Victor D. Saldaña C.

PhD(c) in Geoinformatics Engineering
Technical University of Madrid (Spain)
June 2016

Overview.

This script allows to add to a group of ggplot2 plots laid out in panels with facets_grid

the values of the slope, intercept, R^2 and adjusted R^2 of every plot.

Context.

Let’s suppose you have a data frame with some interesting data and you want

to do some regression to fit a linear model with a straight line. Likewise, you want

to do the regression analysis by sub setting the data. In this case, ggplot2 package

offers a good set of tools to do it by dividing the date using “facets” that divides

the data frame according to the values of certain column. If the column you use to subset

the data frame have four values you will get four plots with its own regression line. Now,

if you want to add the regression equation and/or others values to compare them is

not possible with gggplot2, at least, in a direct way. Here is an option.

1. Load packages.

#1. Let's load the packages we need. If you haven't download them do it first.
library("ggplot2")
library("datasets")
library("plyr")

2. Create a function.

#2. We need to create a function. Let's call it "regression". It has only one argument, 
#the data frame (df). Likewise, let's use the "Toothgrowth" dataset from the package 
#“datasets”. This dataset contains 60 observations of "the Effect of Vitamin C on 
#Tooth Growth in Guinea Pigs". There are three variables: 
#1) Len (Tooth Length, numeric).
#2) Supp (Supplement Type, OJ = orange juice or VC = vitamin C, factor).
#3) Dose (Dose levels of vitamin, 0.5, 1, and 2 mg/day, numeric).

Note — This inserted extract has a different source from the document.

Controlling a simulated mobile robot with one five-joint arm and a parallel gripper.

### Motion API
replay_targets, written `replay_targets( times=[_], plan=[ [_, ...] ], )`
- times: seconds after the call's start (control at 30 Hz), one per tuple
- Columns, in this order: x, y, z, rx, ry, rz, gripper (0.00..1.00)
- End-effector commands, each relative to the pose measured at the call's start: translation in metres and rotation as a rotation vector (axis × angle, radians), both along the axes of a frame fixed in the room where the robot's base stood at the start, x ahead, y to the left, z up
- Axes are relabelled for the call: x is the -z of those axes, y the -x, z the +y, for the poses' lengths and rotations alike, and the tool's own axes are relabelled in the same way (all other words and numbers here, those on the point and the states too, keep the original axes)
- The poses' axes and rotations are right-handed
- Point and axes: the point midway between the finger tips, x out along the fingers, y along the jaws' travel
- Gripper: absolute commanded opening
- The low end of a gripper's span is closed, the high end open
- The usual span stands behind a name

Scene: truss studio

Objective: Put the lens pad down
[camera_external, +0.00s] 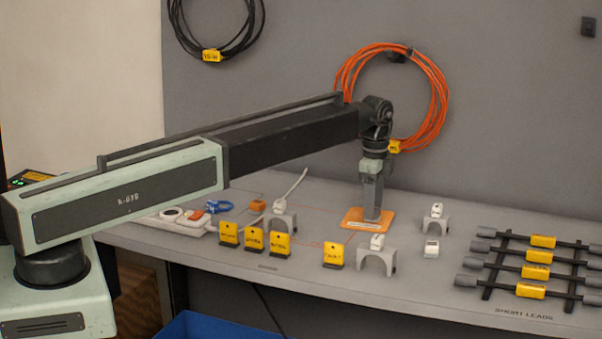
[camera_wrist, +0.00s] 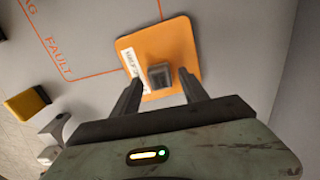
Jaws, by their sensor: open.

#2.1. Load the data and set a data frame (df).
data("ToothGrowth") #Load the dataset "ToothGrowth"
df<-ToothGrowth # Assigning it to a variables. 

#2.2. Create function.
regression=function(df){
        #setting the regression function. 
        reg_fun<-lm(formula=df$len~df$dose) #regression function
        #getting the slope, intercept, R square and adjusted R squared of 
        #the regression function (with 3 decimals).
        slope<-round(coef(reg_fun)[2],3)  
        intercept<-round(coef(reg_fun)[1],3) 
        R2<-round(as.numeric(summary(reg_fun)[8]),3)
        R2.Adj<-round(as.numeric(summary(reg_fun)[9]),3)
        c(slope,intercept,R2,R2.Adj)
        }

3.Subset the data frame.

#3. Now let's subset the data frame base on the values of the supplement type (supp) and
#let's apply the function "regression" to every data frame. To achieve this
#let's use the "ddply" function from the "plyr". The results in this case is another
#data frame (regressions_data) whose rows are the valeus of the slope, intercept, 
#R_squared and R_squared_adj for every data frame.
regressions_data<-ddply(ToothGrowth,"supp",regression)
colnames(regressions_data)<-c ("supp","slope","intercept","R2","R2.Adj")

4. Plotting.12

#4. Let's plot all the plots and the values of the regression models. 
qplot(dose, len, data = ToothGrowth, size=I(2))+geom_smooth(method="lm")+
        facet_grid(supp ~ .)+ggtitle("Regressions")+
        geom_label(data=regressions_data, inherit.aes=FALSE, aes(x = 1.2, y = 32,
label=paste("slope=",slope,","," ","intercept=",intercept,","," ","R^2=",R2,","," ","R^2.Adj=",R2.Adj)))


    1. If you don’t want a rectangle underneath the text use “geom_text” insted of “geom_label”.
    1. is possible much more customization. Check out the help file of facets_grid, geom_label, etc.